### [Work to complete]
Repeat the listing below in full, exactly as it stands.

### [Provided information]
- - -

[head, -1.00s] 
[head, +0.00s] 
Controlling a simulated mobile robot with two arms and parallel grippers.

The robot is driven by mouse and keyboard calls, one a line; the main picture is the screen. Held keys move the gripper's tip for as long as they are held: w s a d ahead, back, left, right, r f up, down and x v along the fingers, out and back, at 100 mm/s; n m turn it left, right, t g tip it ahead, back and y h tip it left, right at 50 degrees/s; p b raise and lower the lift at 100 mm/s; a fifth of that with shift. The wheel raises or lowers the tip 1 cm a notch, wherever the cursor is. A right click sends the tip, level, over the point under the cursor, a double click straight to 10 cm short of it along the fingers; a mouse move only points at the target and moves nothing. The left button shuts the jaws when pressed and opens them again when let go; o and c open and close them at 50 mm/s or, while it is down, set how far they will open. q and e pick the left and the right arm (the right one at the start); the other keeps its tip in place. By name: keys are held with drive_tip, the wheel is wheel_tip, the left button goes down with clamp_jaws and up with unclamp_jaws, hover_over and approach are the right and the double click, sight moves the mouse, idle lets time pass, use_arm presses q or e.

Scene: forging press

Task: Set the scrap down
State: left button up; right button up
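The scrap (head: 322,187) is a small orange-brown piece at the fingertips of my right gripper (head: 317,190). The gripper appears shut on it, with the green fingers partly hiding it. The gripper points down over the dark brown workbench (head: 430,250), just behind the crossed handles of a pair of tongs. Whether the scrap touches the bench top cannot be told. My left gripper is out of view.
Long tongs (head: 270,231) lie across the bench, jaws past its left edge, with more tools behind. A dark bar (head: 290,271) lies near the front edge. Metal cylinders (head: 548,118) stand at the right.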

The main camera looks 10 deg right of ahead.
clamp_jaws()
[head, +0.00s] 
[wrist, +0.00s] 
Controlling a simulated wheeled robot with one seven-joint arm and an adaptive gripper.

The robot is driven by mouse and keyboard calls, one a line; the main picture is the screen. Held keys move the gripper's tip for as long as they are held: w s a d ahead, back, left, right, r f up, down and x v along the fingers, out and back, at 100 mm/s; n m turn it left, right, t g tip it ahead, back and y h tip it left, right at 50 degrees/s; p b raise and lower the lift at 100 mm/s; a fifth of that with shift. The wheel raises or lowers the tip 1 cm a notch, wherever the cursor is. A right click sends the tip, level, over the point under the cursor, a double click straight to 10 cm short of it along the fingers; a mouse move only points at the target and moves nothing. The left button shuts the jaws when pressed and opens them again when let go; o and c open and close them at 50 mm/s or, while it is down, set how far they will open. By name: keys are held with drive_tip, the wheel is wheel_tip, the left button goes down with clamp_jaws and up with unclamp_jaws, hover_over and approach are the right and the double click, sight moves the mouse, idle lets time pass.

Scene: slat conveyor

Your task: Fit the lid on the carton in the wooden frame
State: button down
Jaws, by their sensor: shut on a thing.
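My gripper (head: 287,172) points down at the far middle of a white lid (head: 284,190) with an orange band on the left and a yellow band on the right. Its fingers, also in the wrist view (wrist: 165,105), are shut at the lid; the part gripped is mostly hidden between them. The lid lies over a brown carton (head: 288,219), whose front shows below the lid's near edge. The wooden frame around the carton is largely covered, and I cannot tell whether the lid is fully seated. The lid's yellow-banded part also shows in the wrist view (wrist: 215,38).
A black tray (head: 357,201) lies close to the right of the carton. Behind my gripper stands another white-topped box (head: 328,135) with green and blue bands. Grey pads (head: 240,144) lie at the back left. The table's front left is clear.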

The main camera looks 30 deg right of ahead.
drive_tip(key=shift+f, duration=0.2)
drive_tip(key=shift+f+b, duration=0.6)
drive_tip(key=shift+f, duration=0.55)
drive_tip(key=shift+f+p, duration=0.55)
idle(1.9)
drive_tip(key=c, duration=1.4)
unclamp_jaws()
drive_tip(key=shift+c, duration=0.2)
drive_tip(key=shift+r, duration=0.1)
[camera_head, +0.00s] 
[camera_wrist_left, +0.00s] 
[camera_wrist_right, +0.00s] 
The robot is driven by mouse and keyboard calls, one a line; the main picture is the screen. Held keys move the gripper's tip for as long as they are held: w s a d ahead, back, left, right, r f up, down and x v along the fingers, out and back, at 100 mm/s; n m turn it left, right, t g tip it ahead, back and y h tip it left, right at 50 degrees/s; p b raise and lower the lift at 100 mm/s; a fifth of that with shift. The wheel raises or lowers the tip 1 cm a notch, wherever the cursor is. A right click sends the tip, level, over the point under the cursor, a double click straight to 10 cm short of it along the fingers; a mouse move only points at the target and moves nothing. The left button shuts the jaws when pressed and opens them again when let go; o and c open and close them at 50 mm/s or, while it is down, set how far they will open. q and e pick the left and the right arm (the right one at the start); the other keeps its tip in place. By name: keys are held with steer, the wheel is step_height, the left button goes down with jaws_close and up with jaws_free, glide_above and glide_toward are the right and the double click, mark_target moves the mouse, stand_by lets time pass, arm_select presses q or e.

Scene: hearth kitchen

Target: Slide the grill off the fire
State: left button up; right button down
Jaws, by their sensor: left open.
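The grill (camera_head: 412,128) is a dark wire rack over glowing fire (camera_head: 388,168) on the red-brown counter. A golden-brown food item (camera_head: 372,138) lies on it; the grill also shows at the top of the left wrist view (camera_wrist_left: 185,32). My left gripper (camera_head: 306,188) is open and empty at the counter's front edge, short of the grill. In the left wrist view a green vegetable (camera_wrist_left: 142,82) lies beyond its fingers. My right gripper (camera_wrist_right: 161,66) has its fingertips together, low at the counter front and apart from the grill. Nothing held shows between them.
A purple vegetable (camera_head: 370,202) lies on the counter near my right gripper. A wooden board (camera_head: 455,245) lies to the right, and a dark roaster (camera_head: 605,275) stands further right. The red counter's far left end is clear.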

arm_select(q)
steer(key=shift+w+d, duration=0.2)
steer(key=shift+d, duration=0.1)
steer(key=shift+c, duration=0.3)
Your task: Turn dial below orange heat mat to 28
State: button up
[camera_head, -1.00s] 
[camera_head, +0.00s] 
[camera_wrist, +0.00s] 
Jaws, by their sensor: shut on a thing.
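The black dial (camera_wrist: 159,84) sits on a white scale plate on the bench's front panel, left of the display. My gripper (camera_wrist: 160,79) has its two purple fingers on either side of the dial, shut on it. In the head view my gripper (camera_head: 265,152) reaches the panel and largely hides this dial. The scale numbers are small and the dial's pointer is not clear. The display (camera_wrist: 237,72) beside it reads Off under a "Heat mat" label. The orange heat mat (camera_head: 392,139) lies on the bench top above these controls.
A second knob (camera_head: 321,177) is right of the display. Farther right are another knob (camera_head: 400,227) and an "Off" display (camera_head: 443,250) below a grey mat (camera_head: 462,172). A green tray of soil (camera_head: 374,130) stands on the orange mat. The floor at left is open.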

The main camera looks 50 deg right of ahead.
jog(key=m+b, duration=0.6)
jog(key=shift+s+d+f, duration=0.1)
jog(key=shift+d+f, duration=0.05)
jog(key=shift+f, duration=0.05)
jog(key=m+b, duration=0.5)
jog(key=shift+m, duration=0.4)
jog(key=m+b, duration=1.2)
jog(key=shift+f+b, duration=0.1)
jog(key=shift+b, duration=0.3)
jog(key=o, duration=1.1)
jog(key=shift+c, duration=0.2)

- - -

### [Reply]
[head, -1.00s] 
[head, +0.00s] 
Controlling a simulated mobile robot with two arms and parallel grippers.

The robot is driven by mouse and keyboard calls, one a line; the main picture is the screen. Held keys move the gripper's tip for as long as they are held: w s a d ahead, back, left, right, r f up, down and x v along the fingers, out and back, at 100 mm/s; n m turn it left, right, t g tip it ahead, back and y h tip it left, right at 50 degrees/s; p b raise and lower the lift at 100 mm/s; a fifth of that with shift. The wheel raises or lowers the tip 1 cm a notch, wherever the cursor is. A right click sends the tip, level, over the point under the cursor, a double click straight to 10 cm short of it along the fingers; a mouse move only points at the target and moves nothing. The left button shuts the jaws when pressed and opens them again when let go; o and c open and close them at 50 mm/s or, while it is down, set how far they will open. q and e pick the left and the right arm (the right one at the start); the other keeps its tip in place. By name: keys are held with drive_tip, the wheel is wheel_tip, the left button goes down with clamp_jaws and up with unclamp_jaws, hover_over and approach are the right and the double click, sight moves the mouse, idle lets time pass, use_arm presses q or e.

Scene: forging press

Task: Set the scrap down
State: left button up; right button up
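The scrap (head: 322,187) is a small orange-brown piece at the fingertips of my right gripper (head: 317,190). The gripper appears shut on it, with the green fingers partly hiding it. The gripper points down over the dark brown workbench (head: 430,250), just behind the crossed handles of a pair of tongs. Whether the scrap touches the bench top cannot be told. My left gripper is out of view.
Long tongs (head: 270,231) lie across the bench, jaws past its left edge, with more tools behind. A dark bar (head: 290,271) lies near the front edge. Metal cylinders (head: 548,118) stand at the right.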

The main camera looks 10 deg right of ahead.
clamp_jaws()
[head, +0.00s] 
[wrist, +0.00s] 
Controlling a simulated wheeled robot with one seven-joint arm and an adaptive gripper.

The robot is driven by mouse and keyboard calls, one a line; the main picture is the screen. Held keys move the gripper's tip for as long as they are held: w s a d ahead, back, left, right, r f up, down and x v along the fingers, out and back, at 100 mm/s; n m turn it left, right, t g tip it ahead, back and y h tip it left, right at 50 degrees/s; p b raise and lower the lift at 100 mm/s; a fifth of that with shift. The wheel raises or lowers the tip 1 cm a notch, wherever the cursor is. A right click sends the tip, level, over the point under the cursor, a double click straight to 10 cm short of it along the fingers; a mouse move only points at the target and moves nothing. The left button shuts the jaws when pressed and opens them again when let go; o and c open and close them at 50 mm/s or, while it is down, set how far they will open. By name: keys are held with drive_tip, the wheel is wheel_tip, the left button goes down with clamp_jaws and up with unclamp_jaws, hover_over and approach are the right and the double click, sight moves the mouse, idle lets time pass.

Scene: slat conveyor

Your task: Fit the lid on the carton in the wooden frame
State: button down
Jaws, by their sensor: shut on a thing.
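My gripper (head: 287,172) points down at the far middle of a white lid (head: 284,190) with an orange band on the left and a yellow band on the right. Its fingers, also in the wrist view (wrist: 165,105), are shut at the lid; the part gripped is mostly hidden between them. The lid lies over a brown carton (head: 288,219), whose front shows below the lid's near edge. The wooden frame around the carton is largely covered, and I cannot tell whether the lid is fully seated. The lid's yellow-banded part also shows in the wrist view (wrist: 215,38).
A black tray (head: 357,201) lies close to the right of the carton. Behind my gripper stands another white-topped box (head: 328,135) with green and blue bands. Grey pads (head: 240,144) lie at the back left. The table's front left is clear.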

The main camera looks 30 deg right of ahead.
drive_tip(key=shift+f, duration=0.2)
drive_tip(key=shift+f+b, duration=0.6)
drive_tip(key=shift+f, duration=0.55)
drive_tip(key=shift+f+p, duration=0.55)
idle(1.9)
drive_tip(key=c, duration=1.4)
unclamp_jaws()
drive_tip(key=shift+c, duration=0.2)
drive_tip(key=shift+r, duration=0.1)
[camera_head, +0.00s] 
[camera_wrist_left, +0.00s] 
[camera_wrist_right, +0.00s] 
The robot is driven by mouse and keyboard calls, one a line; the main picture is the screen. Held keys move the gripper's tip for as long as they are held: w s a d ahead, back, left, right, r f up, down and x v along the fingers, out and back, at 100 mm/s; n m turn it left, right, t g tip it ahead, back and y h tip it left, right at 50 degrees/s; p b raise and lower the lift at 100 mm/s; a fifth of that with shift. The wheel raises or lowers the tip 1 cm a notch, wherever the cursor is. A right click sends the tip, level, over the point under the cursor, a double click straight to 10 cm short of it along the fingers; a mouse move only points at the target and moves nothing. The left button shuts the jaws when pressed and opens them again when let go; o and c open and close them at 50 mm/s or, while it is down, set how far they will open. q and e pick the left and the right arm (the right one at the start); the other keeps its tip in place. By name: keys are held with steer, the wheel is step_height, the left button goes down with jaws_close and up with jaws_free, glide_above and glide_toward are the right and the double click, mark_target moves the mouse, stand_by lets time pass, arm_select presses q or e.

Scene: hearth kitchen

Target: Slide the grill off the fire
State: left button up; right button down
Jaws, by their sensor: left open.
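The grill (camera_head: 412,128) is a dark wire rack over glowing fire (camera_head: 388,168) on the red-brown counter. A golden-brown food item (camera_head: 372,138) lies on it; the grill also shows at the top of the left wrist view (camera_wrist_left: 185,32). My left gripper (camera_head: 306,188) is open and empty at the counter's front edge, short of the grill. In the left wrist view a green vegetable (camera_wrist_left: 142,82) lies beyond its fingers. My right gripper (camera_wrist_right: 161,66) has its fingertips together, low at the counter front and apart from the grill. Nothing held shows between them.
A purple vegetable (camera_head: 370,202) lies on the counter near my right gripper. A wooden board (camera_head: 455,245) lies to the right, and a dark roaster (camera_head: 605,275) stands further right. The red counter's far left end is clear.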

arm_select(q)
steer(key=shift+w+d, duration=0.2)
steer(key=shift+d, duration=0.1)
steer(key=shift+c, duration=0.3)
Your task: Turn dial below orange heat mat to 28
State: button up
[camera_head, -1.00s] 
[camera_head, +0.00s] 
[camera_wrist, +0.00s] 
Jaws, by their sensor: shut on a thing.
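The black dial (camera_wrist: 159,84) sits on a white scale plate on the bench's front panel, left of the display. My gripper (camera_wrist: 160,79) has its two purple fingers on either side of the dial, shut on it. In the head view my gripper (camera_head: 265,152) reaches the panel and largely hides this dial. The scale numbers are small and the dial's pointer is not clear. The display (camera_wrist: 237,72) beside it reads Off under a "Heat mat" label. The orange heat mat (camera_head: 392,139) lies on the bench top above these controls.
A second knob (camera_head: 321,177) is right of the display. Farther right are another knob (camera_head: 400,227) and an "Off" display (camera_head: 443,250) below a grey mat (camera_head: 462,172). A green tray of soil (camera_head: 374,130) stands on the orange mat. The floor at left is open.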

The main camera looks 50 deg right of ahead.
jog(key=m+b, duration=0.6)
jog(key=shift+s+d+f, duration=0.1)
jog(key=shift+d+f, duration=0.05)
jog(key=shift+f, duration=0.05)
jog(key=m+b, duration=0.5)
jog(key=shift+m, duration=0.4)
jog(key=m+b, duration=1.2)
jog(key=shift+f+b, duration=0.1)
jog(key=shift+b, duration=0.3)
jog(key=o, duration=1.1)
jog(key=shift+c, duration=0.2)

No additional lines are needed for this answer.